▸ **Task objective**: In the lines below, find the one that contains "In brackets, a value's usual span" and write it out exactly, along with every line that follows it.
----- Material -----
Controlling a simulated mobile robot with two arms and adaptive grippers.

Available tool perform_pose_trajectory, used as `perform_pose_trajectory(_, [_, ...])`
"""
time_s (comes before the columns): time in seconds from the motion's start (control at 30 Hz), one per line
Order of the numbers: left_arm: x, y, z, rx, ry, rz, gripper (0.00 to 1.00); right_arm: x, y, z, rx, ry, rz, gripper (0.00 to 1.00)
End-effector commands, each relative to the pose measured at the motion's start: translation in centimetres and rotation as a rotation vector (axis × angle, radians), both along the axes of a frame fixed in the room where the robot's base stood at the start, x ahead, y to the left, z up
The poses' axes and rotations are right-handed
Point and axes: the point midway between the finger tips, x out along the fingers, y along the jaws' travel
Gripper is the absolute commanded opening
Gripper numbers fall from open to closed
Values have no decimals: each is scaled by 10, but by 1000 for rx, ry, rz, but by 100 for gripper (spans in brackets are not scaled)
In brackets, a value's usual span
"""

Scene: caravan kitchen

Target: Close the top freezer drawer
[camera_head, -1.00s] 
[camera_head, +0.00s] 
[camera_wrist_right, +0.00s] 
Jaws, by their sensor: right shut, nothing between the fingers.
-----
▸ **Solution**:
In brackets, a value's usual span
"""

Scene: caravan kitchen

Target: Close the top freezer drawer
[camera_head, -1.00s] 
[camera_head, +0.00s] 
[camera_wrist_right, +0.00s] 
Jaws, by their sensor: right shut, nothing between the fingers.

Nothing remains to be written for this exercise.